Problem statement
Word for word, give the material below again, minus any images.

** Begin **

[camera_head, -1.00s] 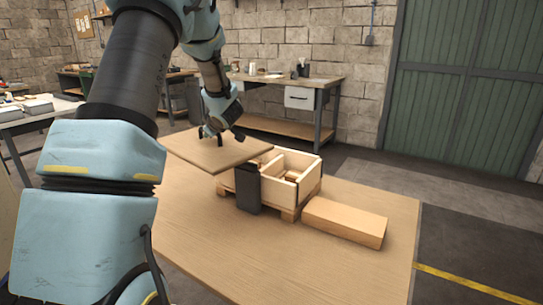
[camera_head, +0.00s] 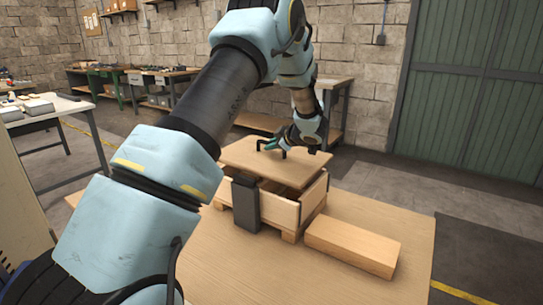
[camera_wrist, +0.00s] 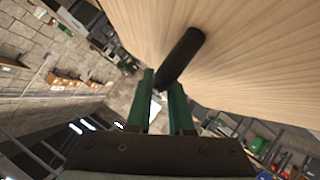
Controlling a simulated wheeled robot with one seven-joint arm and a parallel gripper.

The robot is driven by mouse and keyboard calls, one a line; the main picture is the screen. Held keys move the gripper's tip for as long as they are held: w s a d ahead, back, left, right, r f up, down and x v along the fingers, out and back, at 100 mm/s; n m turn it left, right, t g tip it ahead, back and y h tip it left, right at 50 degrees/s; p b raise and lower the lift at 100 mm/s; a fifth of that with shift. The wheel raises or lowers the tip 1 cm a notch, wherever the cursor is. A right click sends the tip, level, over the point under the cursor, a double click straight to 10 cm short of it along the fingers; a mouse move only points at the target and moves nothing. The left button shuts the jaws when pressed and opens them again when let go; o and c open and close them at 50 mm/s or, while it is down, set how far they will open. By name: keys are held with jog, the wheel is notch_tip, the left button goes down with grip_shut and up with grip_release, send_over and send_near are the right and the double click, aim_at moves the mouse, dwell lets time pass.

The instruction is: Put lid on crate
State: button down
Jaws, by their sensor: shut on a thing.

** End **

Written reply
[camera_head, -1.00s] 
[camera_head, +0.00s] 
[camera_wrist, +0.00s] 
Controlling a simulated wheeled robot with one seven-joint arm and a parallel gripper.

The robot is driven by mouse and keyboard calls, one a line; the main picture is the screen. Held keys move the gripper's tip for as long as they are held: w s a d ahead, back, left, right, r f up, down and x v along the fingers, out and back, at 100 mm/s; n m turn it left, right, t g tip it ahead, back and y h tip it left, right at 50 degrees/s; p b raise and lower the lift at 100 mm/s; a fifth of that with shift. The wheel raises or lowers the tip 1 cm a notch, wherever the cursor is. A right click sends the tip, level, over the point under the cursor, a double click straight to 10 cm short of it along the fingers; a mouse move only points at the target and moves nothing. The left button shuts the jaws when pressed and opens them again when let go; o and c open and close them at 50 mm/s or, while it is down, set how far they will open. By name: keys are held with jog, the wheel is notch_tip, the left button goes down with grip_shut and up with grip_release, send_over and send_near are the right and the double click, aim_at moves the mouse, dwell lets time pass.

The instruction is: Put lid on crate
State: button down
Jaws, by their sensor: shut on a thing.

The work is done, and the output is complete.